>>>

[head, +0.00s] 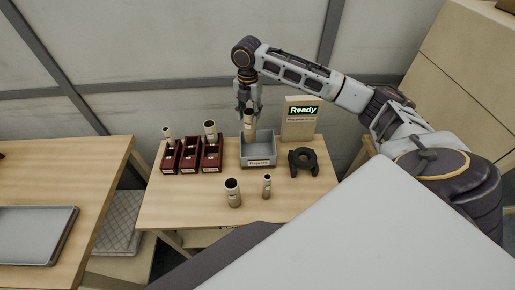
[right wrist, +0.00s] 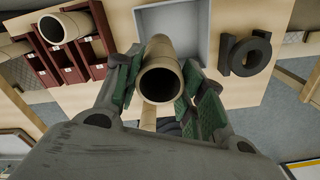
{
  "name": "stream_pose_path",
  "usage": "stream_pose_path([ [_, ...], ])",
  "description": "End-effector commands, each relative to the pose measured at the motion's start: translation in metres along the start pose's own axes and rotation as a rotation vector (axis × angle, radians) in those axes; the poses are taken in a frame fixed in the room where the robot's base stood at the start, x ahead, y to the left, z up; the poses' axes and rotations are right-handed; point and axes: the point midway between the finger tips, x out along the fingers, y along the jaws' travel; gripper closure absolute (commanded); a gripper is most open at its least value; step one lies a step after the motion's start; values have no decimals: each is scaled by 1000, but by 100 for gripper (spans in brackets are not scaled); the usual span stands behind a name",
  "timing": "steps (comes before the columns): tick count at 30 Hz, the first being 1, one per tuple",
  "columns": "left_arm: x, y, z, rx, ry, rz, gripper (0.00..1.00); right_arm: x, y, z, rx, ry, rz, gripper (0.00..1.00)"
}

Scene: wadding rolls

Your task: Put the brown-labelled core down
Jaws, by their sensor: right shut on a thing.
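My right gripper (head: 248,108) is shut on a tan cardboard core (head: 249,127), held upright at the grey bin (head: 258,162) on the small table. In the right wrist view the core (right wrist: 160,75) sits between the green-padded fingers, its open end facing the camera. The grey bin (right wrist: 205,28) shows behind it. I cannot read the core's label colour, and its lower end is hidden, so I cannot tell whether it touches the bin. My left gripper is not in view.
Red bins (head: 190,167) stand left of the grey bin, with cores (head: 210,128) in some. A wide core (head: 232,195) and a thin core (head: 267,187) stand in front.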

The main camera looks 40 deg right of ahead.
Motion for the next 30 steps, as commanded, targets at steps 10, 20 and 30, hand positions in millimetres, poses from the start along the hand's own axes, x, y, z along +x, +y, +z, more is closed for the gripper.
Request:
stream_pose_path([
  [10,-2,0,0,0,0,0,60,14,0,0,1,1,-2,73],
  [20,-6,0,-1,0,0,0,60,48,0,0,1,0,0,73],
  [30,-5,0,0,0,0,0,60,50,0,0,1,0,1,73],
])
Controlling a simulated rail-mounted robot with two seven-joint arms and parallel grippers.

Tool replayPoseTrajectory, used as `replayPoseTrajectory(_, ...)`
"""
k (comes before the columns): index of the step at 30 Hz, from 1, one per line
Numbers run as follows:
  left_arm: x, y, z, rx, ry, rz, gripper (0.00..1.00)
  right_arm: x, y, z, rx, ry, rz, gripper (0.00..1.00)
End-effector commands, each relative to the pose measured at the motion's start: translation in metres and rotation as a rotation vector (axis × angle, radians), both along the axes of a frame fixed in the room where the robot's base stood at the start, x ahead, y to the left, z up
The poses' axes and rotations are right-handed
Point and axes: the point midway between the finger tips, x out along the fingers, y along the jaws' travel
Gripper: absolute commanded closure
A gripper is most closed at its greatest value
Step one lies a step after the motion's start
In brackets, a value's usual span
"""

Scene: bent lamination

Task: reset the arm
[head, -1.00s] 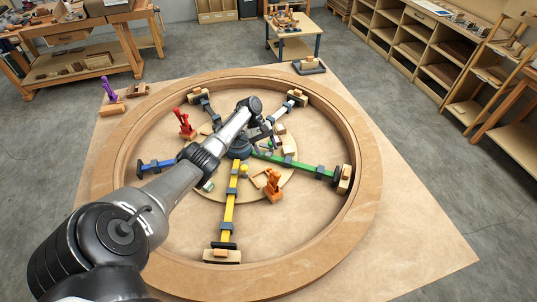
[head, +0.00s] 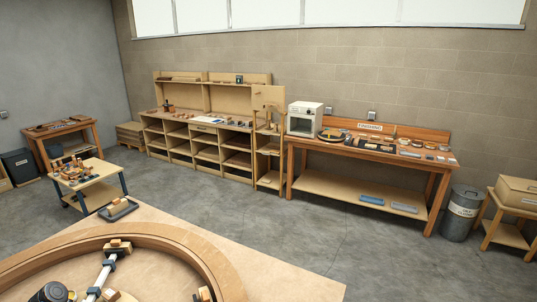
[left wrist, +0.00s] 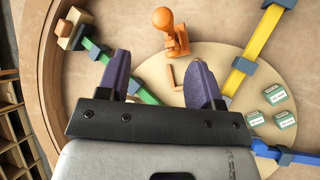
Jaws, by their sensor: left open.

<<<

Work required => Write out again every line above exactly as given; the pictures do not belong in the copy.

Result for this exercise =>
[head, +0.00s] 
[right wrist, +0.00s] 
{
  "name": "stream_pose_path",
  "usage": "stream_pose_path([ [_, ...], ])",
  "description": "End-effector commands, each relative to the pose measured at the motion's start: translation in metres along the start pose's own axes and rotation as a rotation vector (axis × angle, radians) in those axes; the poses are taken in a frame fixed in the room where the robot's base stood at the start, x ahead, y to the left, z up; the poses' axes and rotations are right-handed; point and axes: the point midway between the finger tips, x out along the fingers, y along the jaws' travel; gripper closure absolute (commanded); a gripper is most open at its least value; step one lies a step after the motion's start; values have no decimals: each is scaled by 1000, but by 100 for gripper (spans in brackets are not scaled); the usual span stands behind a name",
  "timing": "steps (comes before the columns): tick count at 30 Hz, the first being 1, one per tuple",
  "columns": "left_arm: x, y, z, rx, ry, rz, gripper (0.00..1.00); right_arm: x, y, z, rx, ry, rz, gripper (0.00..1.00)"
}

Scene: wadding rolls

Your task: Put the brown-labelled core down
Jaws, by their sensor: right shut on a thing.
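My right gripper (head: 248,108) is shut on a tan cardboard core (head: 249,127), held upright at the grey bin (head: 258,162) on the small table. In the right wrist view the core (right wrist: 160,75) sits between the green-padded fingers, its open end facing the camera. The grey bin (right wrist: 205,28) shows behind it. I cannot read the core's label colour, and its lower end is hidden, so I cannot tell whether it touches the bin. My left gripper is not in view.
Red bins (head: 190,167) stand left of the grey bin, with cores (head: 210,128) in some. A wide core (head: 232,195) and a thin core (head: 267,187) stand in front.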

The main camera looks 40 deg right of ahead.
Motion for the next 30 steps, as commanded, targets at steps 10, 20 and 30, hand positions in millimetres, poses from the start along the hand's own axes, x, y, z along +x, +y, +z, more is closed for the gripper.
Request:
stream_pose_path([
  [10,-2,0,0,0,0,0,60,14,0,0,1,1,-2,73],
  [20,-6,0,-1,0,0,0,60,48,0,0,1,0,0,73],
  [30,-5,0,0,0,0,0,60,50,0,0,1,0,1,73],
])
Controlling a simulated rail-mounted robot with two seven-joint arms and parallel grippers.

Tool replayPoseTrajectory, used as `replayPoseTrajectory(_, ...)`
"""
k (comes before the columns): index of the step at 30 Hz, from 1, one per line
Numbers run as follows:
  left_arm: x, y, z, rx, ry, rz, gripper (0.00..1.00)
  right_arm: x, y, z, rx, ry, rz, gripper (0.00..1.00)
End-effector commands, each relative to the pose measured at the motion's start: translation in metres and rotation as a rotation vector (axis × angle, radians), both along the axes of a frame fixed in the room where the robot's base stood at the start, x ahead, y to the left, z up
The poses' axes and rotations are right-handed
Point and axes: the point midway between the finger tips, x out along the fingers, y along the jaws' travel
Gripper: absolute commanded closure
A gripper is most closed at its greatest value
Step one lies a step after the motion's start
In brackets, a value's usual span
"""

Scene: bent lamination

Task: reset the arm
[head, -1.00s] 
[head, +0.00s] 
[left wrist, +0.00s] 
Jaws, by their sensor: left open.

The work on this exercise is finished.